**Aim of the exercise:** Look through the listing for the word "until". Copy each line that has it.

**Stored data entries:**
○ ○ ○

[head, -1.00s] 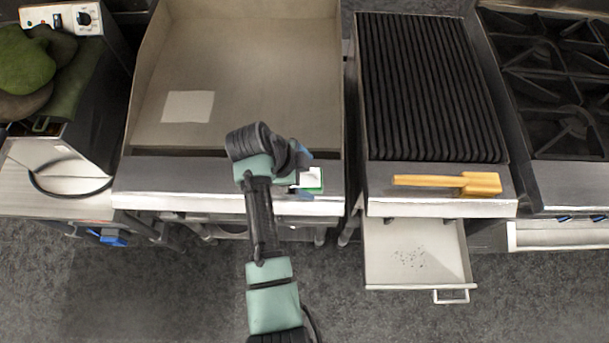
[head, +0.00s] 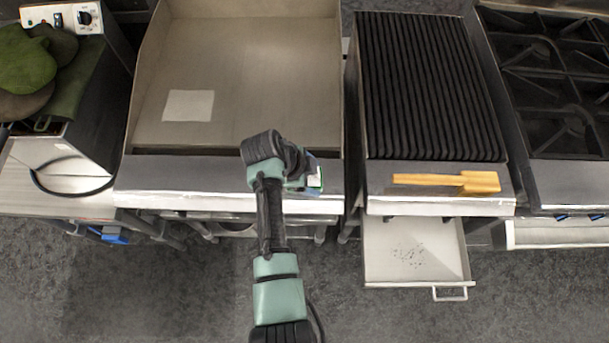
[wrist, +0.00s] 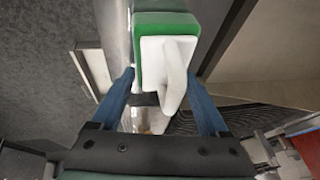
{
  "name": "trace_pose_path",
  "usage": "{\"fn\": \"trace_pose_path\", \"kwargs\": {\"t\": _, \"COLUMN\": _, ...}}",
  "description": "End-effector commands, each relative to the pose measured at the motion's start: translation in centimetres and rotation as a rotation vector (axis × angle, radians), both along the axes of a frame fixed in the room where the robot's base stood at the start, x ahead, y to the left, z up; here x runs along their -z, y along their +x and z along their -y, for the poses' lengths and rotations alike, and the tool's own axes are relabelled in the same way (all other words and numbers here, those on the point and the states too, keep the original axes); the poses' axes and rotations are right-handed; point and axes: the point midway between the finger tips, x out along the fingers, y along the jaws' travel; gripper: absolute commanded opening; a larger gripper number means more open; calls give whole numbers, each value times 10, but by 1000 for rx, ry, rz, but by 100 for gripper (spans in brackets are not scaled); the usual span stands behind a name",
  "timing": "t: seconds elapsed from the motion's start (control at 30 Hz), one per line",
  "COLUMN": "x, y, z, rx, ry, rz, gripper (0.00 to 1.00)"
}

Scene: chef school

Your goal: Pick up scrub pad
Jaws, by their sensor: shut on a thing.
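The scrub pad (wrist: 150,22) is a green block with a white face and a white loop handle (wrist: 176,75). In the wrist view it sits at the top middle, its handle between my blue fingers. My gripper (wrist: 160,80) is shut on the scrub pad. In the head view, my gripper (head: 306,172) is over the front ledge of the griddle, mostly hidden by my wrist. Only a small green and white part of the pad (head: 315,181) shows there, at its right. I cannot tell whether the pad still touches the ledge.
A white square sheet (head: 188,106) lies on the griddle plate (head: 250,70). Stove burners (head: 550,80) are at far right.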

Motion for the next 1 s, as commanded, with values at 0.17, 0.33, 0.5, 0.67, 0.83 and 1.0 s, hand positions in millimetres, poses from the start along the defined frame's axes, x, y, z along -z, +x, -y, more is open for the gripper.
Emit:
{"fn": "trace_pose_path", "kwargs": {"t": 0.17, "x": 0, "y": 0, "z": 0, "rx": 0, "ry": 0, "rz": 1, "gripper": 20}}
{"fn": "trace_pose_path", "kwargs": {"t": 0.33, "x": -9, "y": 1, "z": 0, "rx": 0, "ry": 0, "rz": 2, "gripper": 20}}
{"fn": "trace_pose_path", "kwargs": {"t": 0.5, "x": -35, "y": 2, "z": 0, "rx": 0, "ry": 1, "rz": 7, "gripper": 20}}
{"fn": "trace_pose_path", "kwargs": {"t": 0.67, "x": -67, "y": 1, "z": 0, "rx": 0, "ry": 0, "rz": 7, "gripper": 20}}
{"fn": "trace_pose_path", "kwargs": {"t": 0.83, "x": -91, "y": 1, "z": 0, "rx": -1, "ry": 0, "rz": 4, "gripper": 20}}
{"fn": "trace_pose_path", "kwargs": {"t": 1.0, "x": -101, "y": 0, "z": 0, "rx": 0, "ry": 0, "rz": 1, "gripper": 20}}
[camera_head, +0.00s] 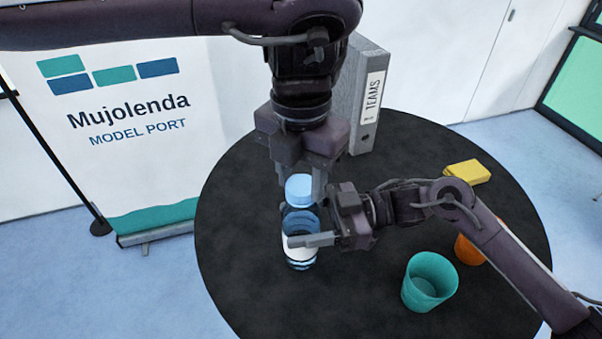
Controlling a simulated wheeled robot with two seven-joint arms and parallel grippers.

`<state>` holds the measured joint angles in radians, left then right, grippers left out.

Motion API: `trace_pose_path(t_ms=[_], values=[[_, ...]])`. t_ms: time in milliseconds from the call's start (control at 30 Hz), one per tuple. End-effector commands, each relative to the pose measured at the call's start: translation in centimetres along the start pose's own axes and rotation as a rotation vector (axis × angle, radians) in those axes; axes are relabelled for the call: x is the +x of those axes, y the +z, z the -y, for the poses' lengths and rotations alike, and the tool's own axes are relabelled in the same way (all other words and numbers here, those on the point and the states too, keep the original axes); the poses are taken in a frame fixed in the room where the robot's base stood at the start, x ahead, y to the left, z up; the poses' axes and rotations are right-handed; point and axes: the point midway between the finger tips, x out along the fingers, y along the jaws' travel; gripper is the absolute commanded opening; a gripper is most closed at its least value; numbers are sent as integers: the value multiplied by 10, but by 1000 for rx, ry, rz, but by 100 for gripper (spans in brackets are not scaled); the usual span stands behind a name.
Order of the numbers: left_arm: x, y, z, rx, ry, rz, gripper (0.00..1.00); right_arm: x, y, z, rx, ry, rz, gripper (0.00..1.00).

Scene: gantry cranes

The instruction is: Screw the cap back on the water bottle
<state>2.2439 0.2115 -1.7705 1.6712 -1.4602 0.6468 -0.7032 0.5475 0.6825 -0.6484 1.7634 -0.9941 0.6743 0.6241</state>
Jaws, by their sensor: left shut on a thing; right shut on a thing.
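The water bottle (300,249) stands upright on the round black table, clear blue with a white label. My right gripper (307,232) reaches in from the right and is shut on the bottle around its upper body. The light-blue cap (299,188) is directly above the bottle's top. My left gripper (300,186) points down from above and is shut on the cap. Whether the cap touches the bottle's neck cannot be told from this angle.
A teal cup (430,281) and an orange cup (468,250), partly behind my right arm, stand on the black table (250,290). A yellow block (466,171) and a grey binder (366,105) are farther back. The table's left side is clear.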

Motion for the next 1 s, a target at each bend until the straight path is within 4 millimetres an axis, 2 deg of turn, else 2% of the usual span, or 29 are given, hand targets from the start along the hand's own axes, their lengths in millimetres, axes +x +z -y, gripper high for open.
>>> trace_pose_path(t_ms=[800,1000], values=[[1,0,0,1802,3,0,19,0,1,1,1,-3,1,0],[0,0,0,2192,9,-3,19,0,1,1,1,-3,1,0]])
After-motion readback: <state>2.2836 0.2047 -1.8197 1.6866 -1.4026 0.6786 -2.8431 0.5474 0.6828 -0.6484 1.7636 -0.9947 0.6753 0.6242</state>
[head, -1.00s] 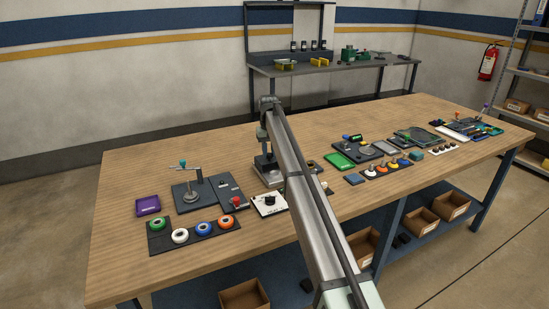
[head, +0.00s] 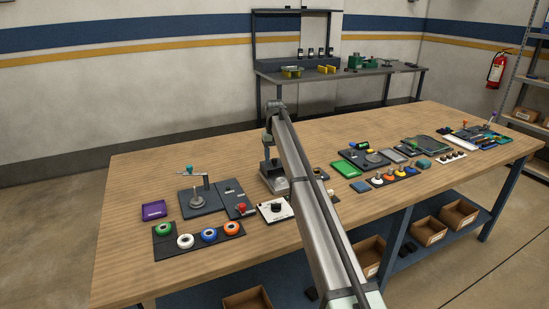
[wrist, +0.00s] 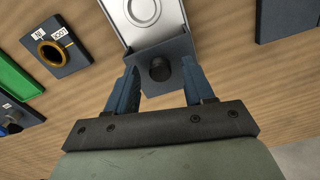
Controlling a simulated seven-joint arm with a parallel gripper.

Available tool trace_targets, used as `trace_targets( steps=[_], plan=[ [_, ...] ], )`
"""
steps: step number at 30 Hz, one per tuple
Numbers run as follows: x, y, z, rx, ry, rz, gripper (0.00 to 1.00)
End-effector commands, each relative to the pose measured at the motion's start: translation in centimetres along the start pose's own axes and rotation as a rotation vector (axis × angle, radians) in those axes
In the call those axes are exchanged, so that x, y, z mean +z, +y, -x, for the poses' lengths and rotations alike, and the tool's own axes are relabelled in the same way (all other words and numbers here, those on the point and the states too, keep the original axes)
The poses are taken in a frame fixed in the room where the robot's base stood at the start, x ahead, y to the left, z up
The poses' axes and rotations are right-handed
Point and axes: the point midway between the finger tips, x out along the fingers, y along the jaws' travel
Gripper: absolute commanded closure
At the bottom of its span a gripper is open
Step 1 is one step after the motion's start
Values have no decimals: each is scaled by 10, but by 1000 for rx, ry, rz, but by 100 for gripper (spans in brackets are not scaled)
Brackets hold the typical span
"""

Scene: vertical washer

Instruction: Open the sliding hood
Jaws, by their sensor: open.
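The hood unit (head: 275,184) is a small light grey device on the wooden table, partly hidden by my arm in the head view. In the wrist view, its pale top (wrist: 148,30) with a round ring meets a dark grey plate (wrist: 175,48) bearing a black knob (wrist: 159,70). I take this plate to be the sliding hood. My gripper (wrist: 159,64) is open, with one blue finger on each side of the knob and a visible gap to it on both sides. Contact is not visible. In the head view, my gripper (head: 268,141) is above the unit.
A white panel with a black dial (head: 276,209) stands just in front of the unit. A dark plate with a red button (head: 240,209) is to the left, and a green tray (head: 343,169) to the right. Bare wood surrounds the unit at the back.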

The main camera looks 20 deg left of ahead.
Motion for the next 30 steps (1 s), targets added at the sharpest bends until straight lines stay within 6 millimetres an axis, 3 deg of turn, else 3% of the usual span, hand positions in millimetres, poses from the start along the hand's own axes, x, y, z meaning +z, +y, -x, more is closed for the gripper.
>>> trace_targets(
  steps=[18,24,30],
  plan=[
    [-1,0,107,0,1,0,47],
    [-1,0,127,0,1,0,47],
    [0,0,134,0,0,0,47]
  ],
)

○ ○ ○

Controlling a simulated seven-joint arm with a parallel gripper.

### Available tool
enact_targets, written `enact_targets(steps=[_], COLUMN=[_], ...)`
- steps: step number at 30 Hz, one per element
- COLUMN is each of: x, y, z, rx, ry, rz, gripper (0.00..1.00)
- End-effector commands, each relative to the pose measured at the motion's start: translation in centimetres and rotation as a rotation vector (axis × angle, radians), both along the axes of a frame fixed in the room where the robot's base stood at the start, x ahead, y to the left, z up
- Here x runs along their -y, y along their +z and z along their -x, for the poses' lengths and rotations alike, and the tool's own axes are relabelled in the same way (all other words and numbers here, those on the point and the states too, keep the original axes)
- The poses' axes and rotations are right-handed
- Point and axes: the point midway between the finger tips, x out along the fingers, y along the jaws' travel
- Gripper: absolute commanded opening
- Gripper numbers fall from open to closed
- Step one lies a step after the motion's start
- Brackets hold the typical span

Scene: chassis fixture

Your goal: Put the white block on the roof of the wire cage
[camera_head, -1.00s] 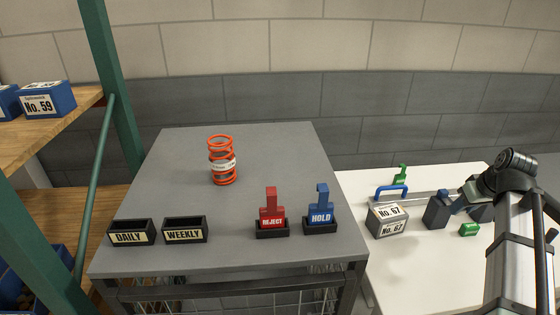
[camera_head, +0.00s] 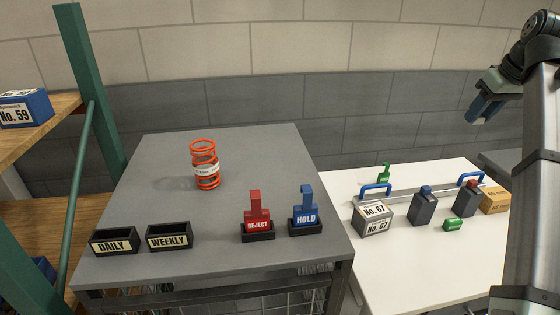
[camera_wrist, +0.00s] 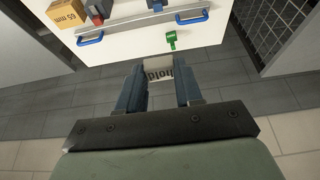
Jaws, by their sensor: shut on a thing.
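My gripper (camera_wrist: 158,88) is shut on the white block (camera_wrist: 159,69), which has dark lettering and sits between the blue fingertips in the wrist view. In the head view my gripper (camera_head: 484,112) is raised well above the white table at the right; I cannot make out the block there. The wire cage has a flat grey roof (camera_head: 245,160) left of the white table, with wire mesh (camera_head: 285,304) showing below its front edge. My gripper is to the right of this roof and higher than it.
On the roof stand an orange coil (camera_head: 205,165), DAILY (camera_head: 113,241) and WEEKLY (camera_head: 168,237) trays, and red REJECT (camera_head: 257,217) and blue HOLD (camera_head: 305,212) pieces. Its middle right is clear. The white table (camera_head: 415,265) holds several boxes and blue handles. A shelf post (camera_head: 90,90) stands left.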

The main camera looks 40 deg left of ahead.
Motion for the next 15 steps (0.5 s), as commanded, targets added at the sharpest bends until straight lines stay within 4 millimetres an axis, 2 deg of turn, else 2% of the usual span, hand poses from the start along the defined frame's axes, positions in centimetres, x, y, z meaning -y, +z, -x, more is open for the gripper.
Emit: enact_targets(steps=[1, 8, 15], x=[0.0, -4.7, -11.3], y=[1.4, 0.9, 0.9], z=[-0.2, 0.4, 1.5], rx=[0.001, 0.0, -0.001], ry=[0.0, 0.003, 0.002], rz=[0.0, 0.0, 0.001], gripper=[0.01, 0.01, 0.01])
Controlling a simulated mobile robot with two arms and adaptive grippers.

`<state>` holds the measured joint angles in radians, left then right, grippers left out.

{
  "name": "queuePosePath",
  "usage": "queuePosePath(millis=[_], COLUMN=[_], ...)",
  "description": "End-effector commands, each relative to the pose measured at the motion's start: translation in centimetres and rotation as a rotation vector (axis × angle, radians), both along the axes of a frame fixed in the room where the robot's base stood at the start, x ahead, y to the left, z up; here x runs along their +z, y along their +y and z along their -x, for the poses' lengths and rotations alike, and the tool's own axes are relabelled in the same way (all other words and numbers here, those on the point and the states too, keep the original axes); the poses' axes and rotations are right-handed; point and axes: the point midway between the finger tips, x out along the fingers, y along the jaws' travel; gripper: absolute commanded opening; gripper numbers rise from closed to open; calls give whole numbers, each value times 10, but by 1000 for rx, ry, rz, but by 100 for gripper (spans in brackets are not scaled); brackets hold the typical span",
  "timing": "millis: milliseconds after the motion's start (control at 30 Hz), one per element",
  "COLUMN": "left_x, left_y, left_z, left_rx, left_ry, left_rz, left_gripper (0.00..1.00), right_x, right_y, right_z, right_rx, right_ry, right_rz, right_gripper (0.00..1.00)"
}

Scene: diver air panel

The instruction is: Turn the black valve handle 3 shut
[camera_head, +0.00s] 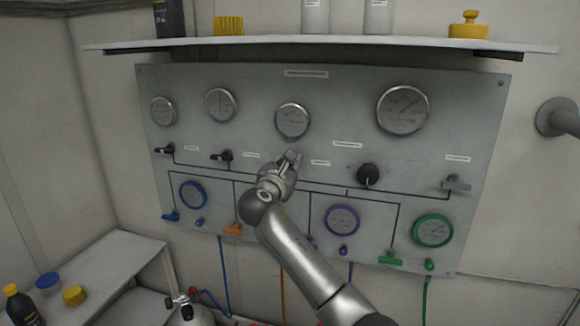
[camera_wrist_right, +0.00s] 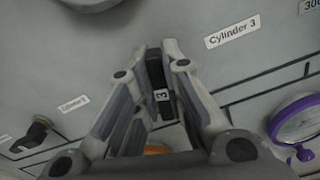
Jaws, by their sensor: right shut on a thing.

○ ○ ○

**Answer below:**
Motion for the next 1 s, a target at each bend until the straight path is within 4 millimetres an axis, 2 deg of turn, else 2% of the usual span, or 29 are given, hand targets from the start along the hand's own axes, their lengths in millimetres, axes +x +z -y, gripper high for open.
Motion for the next 30 steps (1 s), targets added at the sharpest bends until straight lines stay within 6 millimetres an axis, 3 deg of turn, else 3% of the usual span, hand positions in millimetres, poses from the start along the hand's own axes, x, y, z meaning +z, +y, -x, more is closed for the gripper.
Motion for the next 15 steps (0.5 s), as commanded, targets added at the sharpest bends until straight lines stay within 4 millimetres an axis, 2 deg of turn, else 2% of the usual span, hand poses from the start along the defined frame's axes, positions in centimetres, x, y, z meaning -y, +z, -x, more is open for the gripper.

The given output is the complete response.